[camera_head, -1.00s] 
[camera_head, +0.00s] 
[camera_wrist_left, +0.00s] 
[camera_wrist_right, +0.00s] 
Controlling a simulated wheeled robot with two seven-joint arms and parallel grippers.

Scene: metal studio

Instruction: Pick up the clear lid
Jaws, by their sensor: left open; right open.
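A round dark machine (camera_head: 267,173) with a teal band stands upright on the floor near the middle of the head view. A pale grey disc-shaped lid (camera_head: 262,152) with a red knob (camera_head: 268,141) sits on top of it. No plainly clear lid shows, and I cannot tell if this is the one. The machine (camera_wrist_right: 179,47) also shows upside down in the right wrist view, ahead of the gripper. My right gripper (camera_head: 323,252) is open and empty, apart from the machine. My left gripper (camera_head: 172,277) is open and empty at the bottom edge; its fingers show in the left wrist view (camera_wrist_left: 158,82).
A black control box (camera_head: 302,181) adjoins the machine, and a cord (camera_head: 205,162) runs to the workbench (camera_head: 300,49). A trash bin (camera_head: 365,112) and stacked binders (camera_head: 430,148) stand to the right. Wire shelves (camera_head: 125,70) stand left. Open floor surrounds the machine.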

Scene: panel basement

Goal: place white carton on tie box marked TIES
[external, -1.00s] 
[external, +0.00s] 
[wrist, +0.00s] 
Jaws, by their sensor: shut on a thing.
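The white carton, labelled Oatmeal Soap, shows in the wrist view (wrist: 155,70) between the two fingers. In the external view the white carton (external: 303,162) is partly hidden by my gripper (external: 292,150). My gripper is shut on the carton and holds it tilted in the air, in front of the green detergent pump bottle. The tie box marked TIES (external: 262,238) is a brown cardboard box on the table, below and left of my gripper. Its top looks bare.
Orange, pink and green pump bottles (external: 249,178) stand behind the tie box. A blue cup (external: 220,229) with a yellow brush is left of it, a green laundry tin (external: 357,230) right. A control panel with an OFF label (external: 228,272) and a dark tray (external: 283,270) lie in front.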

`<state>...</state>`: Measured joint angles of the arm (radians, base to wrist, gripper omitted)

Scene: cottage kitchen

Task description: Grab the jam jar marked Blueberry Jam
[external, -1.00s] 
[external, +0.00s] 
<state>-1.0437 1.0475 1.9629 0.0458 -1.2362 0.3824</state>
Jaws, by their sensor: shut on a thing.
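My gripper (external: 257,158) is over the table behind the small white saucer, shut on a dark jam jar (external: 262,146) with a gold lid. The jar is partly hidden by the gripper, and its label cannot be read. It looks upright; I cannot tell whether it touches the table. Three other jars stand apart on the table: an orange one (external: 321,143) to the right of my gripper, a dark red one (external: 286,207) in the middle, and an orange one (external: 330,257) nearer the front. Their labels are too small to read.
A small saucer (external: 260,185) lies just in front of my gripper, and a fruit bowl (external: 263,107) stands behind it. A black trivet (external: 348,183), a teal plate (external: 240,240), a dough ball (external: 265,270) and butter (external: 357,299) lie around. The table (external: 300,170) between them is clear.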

__What you need to do__: Copy each line above where the string "joint" occurs.

__Full output__:
Controlling a simulated wheeled robot with two seven-joint arms and parallel grippers.
`<state>...</state>`: Measured joint angles of the arm (radians, base to wrist, gripper omitted)

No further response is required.